Die Partei heißt »Bewegung Fünf Sterne«. Ihr Führer, der Komiker Beppe Grillo, brüllt seit einem Jahrzehnt »Vaffunculo!« von den Marktplätzen, »Fickt euch!«; seit Griechenland gezüchtigt wird, verzeichnet der Befürworter eines Euro-Austritts Italiens wieder enormen Zulauf. Beinahe unsichtbar ist der zweite Mann, der Internet-Unternehmer Gianroberto Casaleggio. In seinem Film »Gaia« sagt der feingliedrige Vegetarier den Dritten Weltkrieg voraus, zwischen Russland/China und dem Westen. Eine Milliarde Menschen bleibt übrig, danach aber wird alles gut. Staaten und Religionen verschwinden, Google bleibt, und ab 2054 gibt es nur noch gleichberechtigt partizipierende Bürger des einen weltweiten Web. Ich will die Anfänge dieser Internet-Demokratie sehen.
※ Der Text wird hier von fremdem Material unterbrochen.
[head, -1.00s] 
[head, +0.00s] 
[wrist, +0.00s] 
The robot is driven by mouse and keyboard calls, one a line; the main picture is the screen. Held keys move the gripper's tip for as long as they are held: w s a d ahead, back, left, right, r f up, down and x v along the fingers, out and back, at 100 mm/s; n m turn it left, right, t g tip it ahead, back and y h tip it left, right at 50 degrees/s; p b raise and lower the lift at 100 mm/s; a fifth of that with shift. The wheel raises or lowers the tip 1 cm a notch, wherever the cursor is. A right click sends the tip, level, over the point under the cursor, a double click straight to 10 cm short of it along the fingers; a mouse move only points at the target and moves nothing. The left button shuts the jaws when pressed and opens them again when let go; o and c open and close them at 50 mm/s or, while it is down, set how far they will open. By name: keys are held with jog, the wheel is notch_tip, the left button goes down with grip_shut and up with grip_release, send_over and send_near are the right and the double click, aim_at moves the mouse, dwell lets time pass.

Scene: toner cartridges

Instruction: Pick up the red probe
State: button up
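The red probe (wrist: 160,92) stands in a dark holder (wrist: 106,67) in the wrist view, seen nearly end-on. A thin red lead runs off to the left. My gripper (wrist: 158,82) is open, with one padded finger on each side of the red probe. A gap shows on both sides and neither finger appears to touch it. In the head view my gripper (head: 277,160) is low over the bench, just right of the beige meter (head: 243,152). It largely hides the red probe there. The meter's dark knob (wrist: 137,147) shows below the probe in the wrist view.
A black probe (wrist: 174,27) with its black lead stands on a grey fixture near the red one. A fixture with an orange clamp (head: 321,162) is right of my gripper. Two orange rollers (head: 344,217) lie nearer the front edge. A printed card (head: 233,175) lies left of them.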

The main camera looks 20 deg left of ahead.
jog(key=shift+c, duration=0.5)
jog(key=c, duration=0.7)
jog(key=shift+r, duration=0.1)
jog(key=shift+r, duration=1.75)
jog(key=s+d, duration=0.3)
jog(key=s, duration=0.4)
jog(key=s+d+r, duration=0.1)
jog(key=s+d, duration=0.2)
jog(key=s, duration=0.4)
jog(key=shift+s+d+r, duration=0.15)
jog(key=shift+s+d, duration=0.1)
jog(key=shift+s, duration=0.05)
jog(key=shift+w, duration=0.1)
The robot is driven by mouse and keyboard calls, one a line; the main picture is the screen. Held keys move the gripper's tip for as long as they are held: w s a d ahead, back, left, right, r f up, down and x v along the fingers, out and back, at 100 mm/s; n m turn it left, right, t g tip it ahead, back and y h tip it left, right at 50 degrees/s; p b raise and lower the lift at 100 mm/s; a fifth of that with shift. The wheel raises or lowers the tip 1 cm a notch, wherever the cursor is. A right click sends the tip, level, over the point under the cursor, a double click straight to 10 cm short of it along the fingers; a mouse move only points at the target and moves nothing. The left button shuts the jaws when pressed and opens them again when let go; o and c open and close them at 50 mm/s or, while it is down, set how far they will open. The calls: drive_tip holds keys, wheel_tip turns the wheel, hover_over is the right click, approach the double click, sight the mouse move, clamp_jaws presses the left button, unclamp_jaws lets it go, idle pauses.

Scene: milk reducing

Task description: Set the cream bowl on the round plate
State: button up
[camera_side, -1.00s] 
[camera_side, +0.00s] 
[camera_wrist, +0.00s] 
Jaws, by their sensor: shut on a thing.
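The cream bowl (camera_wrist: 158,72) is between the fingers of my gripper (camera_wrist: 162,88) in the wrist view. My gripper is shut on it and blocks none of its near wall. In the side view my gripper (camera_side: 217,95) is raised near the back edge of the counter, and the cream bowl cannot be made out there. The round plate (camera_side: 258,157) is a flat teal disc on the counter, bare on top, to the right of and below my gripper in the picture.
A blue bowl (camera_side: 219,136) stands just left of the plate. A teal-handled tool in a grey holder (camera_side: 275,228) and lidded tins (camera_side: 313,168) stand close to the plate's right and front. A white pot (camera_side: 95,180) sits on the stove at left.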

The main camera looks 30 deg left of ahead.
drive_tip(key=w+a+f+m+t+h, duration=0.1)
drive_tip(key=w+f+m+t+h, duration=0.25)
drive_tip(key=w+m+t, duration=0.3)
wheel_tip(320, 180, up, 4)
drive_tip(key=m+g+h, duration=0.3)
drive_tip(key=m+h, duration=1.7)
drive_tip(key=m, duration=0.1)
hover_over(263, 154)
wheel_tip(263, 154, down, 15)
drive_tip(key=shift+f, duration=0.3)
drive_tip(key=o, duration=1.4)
Das ist nicht ganz leicht. Nirgends in Europa kommt man so schwer ins Netz wie in Italien, die WIFI-Versorgung ist unterm Hund. Auch haben die »Fünf Sterne« keine Parteilokale, die man aufsuchen könnte. Sitzungen werden über die US-Homepage »Meetup« organisiert, für Nicht-Mitglieder sind die Treffpunkte uneinsehbar. Nur für die venetische Kleinstadt Quinto di Treviso ist eine Adresse angegeben, ein kuscheliger Telefonshop für afrikanische Kunden. Der italienische Inhaber, Wähler der »Fünf Sterne«, lacht: »Das Meetup war letztes Jahr.«
Über Casaleggios Buch »Web ergo sum« komme ich auf Livorno. In jener Hafenstadt suchte Casaleggio den Komiker 2004 nach einer Show auf. Grillo erinnert sich: »Alles war klar, er war ein Wahnsinniger. Er war befallen von dem neuen Wahnsinn, demzufolge sich alles dank dem Netz zum Besseren wendet.« Ein Jahr nach Casaleggios Einstieg zählte Grillos Blog zu den zehn erfolgreichsten der Welt - und im erzroten Livorno regieren die »Fünf Sterne«.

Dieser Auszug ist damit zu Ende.